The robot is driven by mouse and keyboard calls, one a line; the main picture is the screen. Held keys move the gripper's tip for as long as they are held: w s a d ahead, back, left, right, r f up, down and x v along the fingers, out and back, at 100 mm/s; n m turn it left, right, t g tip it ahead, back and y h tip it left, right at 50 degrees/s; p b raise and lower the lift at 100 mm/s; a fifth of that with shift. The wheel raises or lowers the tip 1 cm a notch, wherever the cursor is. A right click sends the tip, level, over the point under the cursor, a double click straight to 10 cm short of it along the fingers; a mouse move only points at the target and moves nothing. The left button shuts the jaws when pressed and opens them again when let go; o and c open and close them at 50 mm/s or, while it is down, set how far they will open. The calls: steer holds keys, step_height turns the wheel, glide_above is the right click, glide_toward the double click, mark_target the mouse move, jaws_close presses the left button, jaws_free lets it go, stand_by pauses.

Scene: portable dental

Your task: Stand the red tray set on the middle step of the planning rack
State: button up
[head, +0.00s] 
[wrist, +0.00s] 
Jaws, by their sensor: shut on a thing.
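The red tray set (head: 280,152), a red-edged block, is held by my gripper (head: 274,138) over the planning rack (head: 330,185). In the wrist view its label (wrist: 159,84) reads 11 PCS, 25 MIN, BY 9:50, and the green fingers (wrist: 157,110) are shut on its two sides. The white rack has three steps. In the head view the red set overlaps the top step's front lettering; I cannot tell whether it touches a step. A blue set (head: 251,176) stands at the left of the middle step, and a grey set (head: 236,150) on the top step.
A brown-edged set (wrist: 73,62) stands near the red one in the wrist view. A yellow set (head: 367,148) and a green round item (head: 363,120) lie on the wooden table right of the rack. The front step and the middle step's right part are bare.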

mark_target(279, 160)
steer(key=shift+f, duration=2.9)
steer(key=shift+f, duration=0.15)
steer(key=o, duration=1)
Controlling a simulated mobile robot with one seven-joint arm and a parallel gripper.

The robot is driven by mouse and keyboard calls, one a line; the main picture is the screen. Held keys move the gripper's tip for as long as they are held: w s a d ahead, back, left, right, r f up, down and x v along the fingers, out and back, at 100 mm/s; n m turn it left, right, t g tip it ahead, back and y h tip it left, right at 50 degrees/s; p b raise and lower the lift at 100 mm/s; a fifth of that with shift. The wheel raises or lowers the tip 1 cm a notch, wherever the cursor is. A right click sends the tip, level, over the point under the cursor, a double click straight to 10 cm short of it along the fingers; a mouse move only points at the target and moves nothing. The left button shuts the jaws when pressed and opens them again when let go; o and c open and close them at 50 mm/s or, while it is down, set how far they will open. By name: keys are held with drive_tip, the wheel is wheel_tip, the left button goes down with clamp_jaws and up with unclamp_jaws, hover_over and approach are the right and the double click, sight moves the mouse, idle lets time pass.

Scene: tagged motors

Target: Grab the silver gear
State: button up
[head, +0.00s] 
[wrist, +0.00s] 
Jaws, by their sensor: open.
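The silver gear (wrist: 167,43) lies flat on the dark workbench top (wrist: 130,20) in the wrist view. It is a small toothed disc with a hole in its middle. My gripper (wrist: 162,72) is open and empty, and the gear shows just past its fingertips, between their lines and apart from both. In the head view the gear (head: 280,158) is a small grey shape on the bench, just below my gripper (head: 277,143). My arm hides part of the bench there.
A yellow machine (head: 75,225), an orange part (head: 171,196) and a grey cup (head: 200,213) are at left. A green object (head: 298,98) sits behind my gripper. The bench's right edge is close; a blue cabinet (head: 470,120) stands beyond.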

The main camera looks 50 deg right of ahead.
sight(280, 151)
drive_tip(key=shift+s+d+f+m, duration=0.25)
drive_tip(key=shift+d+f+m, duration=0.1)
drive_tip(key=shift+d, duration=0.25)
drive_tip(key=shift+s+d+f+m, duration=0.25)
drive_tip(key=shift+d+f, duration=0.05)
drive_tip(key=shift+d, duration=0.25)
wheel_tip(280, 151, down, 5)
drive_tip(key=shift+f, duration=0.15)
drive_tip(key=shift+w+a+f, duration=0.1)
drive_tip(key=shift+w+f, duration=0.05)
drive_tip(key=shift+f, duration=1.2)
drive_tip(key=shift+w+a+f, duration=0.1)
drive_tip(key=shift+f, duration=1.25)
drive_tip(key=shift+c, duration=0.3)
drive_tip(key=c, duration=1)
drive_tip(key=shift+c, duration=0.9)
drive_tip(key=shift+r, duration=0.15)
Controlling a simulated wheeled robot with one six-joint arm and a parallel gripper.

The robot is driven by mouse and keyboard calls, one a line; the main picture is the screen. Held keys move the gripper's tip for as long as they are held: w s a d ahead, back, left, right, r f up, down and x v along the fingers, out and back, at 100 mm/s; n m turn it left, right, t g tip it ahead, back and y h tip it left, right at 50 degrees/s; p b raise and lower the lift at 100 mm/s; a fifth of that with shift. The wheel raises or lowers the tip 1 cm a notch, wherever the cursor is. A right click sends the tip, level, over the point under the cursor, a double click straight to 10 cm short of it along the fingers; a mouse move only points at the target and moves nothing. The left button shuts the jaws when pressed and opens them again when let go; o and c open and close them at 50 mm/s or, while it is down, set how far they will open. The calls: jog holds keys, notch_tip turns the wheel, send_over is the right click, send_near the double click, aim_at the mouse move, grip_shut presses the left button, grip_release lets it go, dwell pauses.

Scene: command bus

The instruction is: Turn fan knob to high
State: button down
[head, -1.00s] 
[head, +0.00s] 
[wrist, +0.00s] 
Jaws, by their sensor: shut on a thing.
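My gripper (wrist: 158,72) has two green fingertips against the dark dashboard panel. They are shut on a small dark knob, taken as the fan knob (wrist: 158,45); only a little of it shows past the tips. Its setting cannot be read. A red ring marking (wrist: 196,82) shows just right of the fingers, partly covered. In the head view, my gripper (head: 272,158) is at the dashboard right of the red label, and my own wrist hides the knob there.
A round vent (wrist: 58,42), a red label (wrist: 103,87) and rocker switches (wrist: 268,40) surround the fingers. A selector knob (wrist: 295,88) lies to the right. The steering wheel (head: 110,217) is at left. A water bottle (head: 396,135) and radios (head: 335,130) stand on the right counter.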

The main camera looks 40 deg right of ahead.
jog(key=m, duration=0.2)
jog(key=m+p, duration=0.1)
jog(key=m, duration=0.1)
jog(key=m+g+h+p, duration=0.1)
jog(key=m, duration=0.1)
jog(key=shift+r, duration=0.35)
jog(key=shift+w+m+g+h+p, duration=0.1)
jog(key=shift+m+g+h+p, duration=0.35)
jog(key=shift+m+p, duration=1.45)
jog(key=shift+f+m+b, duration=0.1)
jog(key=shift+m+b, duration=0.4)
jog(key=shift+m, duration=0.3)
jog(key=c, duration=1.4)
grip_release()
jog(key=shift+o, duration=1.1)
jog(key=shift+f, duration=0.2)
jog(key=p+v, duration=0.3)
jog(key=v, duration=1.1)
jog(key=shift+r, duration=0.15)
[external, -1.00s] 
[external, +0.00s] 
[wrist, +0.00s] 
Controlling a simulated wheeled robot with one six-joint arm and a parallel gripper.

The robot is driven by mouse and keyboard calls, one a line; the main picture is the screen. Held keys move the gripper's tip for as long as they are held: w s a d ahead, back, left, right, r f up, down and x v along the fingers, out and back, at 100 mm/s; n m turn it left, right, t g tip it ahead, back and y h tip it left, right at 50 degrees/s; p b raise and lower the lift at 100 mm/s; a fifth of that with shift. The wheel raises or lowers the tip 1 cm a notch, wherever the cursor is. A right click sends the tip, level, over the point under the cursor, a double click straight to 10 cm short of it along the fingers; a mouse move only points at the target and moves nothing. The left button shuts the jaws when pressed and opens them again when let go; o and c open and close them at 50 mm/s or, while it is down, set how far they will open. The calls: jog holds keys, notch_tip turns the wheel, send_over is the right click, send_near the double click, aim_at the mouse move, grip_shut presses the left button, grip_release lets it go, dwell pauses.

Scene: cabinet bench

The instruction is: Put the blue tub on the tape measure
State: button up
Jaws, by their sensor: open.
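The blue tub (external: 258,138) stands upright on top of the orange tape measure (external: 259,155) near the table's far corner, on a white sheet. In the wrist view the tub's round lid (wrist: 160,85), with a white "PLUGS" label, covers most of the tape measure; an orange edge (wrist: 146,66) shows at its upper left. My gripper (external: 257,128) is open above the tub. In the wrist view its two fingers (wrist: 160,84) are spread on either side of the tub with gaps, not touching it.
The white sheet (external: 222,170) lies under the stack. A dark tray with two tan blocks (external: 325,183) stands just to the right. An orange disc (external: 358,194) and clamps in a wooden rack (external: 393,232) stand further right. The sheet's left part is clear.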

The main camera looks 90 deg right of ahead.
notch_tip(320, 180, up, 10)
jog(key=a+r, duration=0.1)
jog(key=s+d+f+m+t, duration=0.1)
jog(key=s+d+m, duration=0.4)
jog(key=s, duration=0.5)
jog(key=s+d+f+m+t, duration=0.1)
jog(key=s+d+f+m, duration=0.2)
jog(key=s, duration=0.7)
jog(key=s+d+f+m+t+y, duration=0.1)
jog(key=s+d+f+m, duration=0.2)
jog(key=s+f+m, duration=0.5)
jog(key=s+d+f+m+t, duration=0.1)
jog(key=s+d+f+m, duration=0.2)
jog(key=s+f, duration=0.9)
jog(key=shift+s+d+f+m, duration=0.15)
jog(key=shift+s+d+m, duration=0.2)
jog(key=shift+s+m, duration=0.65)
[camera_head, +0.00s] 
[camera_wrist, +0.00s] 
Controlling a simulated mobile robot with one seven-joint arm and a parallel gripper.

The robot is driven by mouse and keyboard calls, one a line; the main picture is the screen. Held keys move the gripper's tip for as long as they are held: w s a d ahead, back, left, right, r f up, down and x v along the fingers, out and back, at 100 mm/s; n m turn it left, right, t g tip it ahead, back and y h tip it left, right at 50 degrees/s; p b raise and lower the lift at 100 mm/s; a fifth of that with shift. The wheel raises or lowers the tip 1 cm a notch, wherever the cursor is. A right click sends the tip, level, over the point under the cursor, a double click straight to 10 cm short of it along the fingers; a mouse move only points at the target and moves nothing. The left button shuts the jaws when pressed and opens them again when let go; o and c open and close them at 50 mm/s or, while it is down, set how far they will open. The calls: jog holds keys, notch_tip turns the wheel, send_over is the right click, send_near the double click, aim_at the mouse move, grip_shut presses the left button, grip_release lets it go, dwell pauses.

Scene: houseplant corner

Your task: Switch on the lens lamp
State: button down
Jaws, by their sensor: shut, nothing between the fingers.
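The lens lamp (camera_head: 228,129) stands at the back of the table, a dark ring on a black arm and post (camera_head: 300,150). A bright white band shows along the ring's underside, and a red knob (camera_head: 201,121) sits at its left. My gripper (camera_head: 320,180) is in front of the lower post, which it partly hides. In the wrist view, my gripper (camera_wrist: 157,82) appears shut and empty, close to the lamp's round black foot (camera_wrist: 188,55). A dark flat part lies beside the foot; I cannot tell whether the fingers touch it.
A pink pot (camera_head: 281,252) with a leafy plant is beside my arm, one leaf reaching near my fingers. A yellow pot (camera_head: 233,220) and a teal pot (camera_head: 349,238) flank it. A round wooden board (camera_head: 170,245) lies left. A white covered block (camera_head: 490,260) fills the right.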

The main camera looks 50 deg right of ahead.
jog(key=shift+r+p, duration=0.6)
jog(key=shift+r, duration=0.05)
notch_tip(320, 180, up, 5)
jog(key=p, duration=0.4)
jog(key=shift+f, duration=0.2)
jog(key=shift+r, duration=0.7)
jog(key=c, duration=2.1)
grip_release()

WHAT THIS TASK INVOLVES |
Give the number of lines in the entries that hold the word "instruction", and nothing else.

ANSWER FOR THE TASK |
2